Summary: LinkedIn lets you keep your professional network separate from your personal network.

As a counter to your anecdote, my last three jobs have come through LinkedIn and I use it as the SOLE platform for anything work-related. I refuse to apply for a job that doesn't ingest my LinkedIn profile information; my resume is just a PDF copy of my LinkedIn profile (which is fully public too); and I tell people to go to my LinkedIn profile because business cards died 20+ years ago.
I've gotten a dozen interviews recently without a LinkedIn.
I used LinkedIn to get a job. There was a company I wanted to work for. I reached out to a recruiter at the company on LinkedIn via DM. He set up some time to talk that day, and a formal interview happened a week later. Couldn't have been easier.
I've gotten hired twice via a linkedin "Stumble Upon" type process, but not used it to apply for a job (successfully, anyways). I typically have done that with the recruiter or company directly.

I don't switch jobs that often. My career has been at only 4 companies over 20 years so far.

I agree with other comments here, your LinkedIn profile is useful for showing people what you're about and what you can do at a high level. I know people who don't have linkedin because they are in-person networkers. They go to conferences to build relationships, and when they need a new job they work that social network that they built into their "little black book" by hand.

I haven't used it to get a job yet. But I do use it to keep a look out for future jobs, it's worth having.
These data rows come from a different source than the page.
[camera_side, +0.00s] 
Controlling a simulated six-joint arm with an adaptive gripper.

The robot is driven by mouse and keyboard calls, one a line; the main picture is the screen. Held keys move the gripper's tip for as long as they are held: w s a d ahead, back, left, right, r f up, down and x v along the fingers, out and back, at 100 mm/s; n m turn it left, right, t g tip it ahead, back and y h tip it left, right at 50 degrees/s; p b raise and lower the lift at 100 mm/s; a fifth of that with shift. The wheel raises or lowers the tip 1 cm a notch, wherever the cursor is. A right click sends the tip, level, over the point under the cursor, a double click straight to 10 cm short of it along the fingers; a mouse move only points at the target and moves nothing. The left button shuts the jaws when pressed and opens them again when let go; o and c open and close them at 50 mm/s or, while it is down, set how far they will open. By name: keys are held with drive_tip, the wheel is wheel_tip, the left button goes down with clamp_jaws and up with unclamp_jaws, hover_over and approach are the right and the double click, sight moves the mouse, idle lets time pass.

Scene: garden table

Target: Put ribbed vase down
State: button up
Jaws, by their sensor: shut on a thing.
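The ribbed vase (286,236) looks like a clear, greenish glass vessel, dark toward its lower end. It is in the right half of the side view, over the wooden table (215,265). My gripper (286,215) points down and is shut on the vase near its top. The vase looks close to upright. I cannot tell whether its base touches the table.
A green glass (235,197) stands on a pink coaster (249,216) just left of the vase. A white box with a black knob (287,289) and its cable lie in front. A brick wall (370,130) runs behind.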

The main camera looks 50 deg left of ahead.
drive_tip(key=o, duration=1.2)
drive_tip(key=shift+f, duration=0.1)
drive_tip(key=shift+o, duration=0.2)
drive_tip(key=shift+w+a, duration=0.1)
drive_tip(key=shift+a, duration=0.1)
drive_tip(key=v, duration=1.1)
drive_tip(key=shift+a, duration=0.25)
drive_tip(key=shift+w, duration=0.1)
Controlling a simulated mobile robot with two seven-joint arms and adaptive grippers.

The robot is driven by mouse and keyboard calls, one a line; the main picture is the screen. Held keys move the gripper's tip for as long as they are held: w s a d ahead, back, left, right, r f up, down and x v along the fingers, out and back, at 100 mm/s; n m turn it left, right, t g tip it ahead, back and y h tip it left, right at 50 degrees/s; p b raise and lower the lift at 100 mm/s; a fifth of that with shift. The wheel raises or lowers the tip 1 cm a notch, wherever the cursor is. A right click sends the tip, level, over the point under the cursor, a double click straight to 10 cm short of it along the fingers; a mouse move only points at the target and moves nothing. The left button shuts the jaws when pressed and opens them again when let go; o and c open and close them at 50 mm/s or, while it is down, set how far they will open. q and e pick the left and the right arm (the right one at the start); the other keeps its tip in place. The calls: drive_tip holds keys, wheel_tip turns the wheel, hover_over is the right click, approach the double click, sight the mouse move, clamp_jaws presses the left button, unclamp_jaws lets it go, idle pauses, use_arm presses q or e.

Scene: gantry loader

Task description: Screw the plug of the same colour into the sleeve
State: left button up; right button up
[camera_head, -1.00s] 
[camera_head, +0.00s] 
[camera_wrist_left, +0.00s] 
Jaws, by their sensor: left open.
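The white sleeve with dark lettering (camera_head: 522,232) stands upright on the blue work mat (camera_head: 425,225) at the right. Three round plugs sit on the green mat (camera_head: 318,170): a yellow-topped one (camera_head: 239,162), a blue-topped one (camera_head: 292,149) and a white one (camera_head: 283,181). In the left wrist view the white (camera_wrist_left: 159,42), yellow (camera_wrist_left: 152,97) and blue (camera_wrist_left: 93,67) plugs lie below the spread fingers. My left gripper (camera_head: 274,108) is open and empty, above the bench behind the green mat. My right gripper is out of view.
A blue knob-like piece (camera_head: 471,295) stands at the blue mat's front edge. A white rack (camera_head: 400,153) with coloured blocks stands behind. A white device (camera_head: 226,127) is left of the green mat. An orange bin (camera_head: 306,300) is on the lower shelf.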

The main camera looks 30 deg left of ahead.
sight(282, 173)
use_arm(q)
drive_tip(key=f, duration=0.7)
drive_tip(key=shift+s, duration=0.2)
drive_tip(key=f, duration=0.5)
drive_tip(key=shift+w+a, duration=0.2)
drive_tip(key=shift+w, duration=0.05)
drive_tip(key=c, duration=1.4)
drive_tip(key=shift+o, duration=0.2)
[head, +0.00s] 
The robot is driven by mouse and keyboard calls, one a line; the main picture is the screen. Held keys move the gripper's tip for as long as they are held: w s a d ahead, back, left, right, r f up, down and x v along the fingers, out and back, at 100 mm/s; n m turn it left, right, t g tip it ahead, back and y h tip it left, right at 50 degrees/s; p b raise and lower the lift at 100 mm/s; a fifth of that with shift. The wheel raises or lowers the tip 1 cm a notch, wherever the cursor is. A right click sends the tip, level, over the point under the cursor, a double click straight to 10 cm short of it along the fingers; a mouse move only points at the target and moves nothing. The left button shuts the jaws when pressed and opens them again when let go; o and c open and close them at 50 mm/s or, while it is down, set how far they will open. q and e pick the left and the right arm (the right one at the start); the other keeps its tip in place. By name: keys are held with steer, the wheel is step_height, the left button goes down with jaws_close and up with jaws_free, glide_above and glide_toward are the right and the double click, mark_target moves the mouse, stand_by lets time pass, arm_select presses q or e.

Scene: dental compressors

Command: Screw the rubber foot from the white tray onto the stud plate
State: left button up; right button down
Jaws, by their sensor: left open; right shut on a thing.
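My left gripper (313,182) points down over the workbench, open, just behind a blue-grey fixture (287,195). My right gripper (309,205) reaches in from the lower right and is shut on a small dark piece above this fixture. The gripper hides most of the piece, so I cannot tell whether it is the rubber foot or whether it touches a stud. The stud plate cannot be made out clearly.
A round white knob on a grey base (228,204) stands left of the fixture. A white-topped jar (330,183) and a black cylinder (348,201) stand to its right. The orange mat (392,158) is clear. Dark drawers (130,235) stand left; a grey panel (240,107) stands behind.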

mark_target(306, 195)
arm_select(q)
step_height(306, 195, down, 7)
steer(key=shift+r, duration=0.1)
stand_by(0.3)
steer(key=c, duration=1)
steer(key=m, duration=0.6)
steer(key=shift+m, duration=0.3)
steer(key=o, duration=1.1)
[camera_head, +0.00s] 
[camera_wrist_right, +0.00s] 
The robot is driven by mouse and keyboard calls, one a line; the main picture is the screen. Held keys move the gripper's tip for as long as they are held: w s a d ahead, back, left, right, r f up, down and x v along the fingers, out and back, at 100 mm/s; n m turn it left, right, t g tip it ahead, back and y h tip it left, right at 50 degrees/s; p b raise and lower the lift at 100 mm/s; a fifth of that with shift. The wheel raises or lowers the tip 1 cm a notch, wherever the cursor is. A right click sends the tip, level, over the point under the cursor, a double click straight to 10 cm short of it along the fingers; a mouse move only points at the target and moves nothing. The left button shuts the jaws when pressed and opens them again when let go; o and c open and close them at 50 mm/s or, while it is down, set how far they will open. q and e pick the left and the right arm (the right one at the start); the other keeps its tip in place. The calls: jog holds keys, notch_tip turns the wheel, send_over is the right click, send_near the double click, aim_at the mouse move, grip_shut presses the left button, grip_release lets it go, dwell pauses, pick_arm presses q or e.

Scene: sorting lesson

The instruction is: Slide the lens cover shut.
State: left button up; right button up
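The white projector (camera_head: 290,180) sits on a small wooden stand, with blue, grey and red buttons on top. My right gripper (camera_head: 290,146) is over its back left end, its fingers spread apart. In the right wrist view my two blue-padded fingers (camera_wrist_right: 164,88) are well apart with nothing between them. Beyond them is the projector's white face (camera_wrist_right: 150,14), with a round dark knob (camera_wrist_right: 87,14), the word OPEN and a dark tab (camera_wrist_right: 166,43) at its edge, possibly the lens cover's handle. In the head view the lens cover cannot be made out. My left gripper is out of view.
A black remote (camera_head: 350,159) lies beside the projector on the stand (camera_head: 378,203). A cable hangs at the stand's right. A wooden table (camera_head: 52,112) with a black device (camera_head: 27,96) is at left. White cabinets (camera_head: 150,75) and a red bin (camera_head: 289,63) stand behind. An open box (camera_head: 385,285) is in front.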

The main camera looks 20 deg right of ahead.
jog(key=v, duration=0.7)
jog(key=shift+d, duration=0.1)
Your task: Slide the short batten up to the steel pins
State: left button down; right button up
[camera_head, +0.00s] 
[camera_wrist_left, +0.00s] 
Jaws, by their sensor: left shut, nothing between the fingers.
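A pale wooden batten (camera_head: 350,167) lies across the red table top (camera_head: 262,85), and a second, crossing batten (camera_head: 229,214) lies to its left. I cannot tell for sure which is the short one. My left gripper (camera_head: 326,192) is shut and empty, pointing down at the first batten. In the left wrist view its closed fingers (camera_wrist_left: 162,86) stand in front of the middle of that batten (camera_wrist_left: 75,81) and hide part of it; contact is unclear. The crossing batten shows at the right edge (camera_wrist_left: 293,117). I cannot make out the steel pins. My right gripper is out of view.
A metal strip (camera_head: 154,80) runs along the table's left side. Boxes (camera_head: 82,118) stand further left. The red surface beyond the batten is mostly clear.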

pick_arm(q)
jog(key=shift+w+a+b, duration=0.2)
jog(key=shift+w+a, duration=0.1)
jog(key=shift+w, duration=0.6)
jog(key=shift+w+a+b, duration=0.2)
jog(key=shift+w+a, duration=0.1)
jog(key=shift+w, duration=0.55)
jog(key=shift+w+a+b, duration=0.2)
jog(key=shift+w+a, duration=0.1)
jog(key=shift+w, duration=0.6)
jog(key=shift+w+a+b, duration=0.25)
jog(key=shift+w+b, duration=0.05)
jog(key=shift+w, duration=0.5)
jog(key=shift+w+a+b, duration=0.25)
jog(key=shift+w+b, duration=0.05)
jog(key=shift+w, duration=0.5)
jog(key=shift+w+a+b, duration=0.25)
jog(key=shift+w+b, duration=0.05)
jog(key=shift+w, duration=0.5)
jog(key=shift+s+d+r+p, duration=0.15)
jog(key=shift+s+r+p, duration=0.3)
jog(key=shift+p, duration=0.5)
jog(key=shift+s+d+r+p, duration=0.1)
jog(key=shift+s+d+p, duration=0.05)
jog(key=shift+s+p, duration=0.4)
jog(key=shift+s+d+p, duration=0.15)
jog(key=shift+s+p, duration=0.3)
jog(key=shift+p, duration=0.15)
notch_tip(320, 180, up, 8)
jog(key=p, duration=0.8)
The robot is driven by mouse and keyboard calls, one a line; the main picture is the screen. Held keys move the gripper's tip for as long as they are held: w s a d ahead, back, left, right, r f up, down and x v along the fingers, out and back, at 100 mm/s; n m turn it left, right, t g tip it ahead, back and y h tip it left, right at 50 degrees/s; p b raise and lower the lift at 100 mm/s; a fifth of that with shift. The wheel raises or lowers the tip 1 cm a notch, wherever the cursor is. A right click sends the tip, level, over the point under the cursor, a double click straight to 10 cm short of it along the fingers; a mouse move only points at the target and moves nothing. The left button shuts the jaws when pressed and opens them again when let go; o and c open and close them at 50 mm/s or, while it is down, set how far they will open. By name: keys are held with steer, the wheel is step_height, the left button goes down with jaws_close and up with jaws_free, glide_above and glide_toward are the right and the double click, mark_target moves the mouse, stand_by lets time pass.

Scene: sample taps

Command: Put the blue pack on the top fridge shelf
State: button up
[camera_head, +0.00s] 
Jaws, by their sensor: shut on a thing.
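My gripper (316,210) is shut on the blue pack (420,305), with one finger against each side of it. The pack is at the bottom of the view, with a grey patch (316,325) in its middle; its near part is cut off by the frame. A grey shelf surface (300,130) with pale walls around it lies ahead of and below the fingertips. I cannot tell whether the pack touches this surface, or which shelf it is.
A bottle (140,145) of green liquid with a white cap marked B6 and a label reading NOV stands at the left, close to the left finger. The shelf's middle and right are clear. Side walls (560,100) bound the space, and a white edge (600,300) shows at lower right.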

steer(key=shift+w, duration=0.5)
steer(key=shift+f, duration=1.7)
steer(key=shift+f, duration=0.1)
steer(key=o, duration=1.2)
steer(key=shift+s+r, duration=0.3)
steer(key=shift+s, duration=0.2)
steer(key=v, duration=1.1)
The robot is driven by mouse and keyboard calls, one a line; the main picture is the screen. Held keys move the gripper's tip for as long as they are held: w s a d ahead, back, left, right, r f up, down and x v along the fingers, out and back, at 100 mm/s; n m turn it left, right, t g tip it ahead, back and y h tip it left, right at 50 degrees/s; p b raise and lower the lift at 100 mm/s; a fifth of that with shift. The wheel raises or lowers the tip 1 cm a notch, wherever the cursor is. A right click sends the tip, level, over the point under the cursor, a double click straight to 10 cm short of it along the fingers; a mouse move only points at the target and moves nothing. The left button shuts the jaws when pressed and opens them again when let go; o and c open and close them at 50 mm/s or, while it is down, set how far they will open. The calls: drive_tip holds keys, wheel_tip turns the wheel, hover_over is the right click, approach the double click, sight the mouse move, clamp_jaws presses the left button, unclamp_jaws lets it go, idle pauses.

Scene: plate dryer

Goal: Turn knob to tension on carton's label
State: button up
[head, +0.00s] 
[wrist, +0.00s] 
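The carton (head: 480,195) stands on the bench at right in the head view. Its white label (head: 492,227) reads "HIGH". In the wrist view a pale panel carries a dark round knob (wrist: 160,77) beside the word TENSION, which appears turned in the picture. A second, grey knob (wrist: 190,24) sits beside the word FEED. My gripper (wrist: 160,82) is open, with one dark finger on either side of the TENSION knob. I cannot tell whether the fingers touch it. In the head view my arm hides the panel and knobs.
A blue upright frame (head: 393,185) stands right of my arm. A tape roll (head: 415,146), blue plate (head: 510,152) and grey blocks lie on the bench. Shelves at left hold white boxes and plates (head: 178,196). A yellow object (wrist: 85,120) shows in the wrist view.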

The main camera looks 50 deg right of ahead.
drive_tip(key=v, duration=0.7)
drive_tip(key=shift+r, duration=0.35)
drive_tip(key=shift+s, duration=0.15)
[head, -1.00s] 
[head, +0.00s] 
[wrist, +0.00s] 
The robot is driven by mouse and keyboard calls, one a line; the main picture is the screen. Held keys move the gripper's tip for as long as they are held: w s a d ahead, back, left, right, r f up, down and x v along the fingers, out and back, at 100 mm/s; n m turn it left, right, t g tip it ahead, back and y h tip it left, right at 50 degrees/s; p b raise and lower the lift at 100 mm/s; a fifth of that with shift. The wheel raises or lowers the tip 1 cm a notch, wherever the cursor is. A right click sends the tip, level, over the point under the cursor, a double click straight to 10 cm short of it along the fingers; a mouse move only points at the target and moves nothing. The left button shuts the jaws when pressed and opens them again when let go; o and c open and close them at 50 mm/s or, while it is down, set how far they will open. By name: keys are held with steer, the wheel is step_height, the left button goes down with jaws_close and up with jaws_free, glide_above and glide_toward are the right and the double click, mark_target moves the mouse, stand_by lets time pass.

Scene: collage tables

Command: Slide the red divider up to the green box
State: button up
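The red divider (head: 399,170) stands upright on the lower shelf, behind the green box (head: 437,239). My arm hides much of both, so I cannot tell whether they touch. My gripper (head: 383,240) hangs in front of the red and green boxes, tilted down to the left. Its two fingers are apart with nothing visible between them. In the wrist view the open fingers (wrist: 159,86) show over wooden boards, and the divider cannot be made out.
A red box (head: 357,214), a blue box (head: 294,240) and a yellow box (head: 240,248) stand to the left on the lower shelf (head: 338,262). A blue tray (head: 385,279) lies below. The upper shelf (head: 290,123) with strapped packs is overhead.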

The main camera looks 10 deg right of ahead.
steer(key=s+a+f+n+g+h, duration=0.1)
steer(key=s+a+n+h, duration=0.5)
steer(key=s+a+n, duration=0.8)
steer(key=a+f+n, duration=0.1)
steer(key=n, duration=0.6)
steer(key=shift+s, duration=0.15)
Every week I get a couple of messages from recruiters and it's just nice to know what the going rate is for different jobs and sometimes something might catch your eye.
I use LinkedIn as a honeypot/blacklist for companies that do unethical spam. Just keep a text file with companies/people I won't work with.
Yes but how do you store such a large file?
:D that kind of sums up my point doesn't it. Having a 1TB flash drive helps.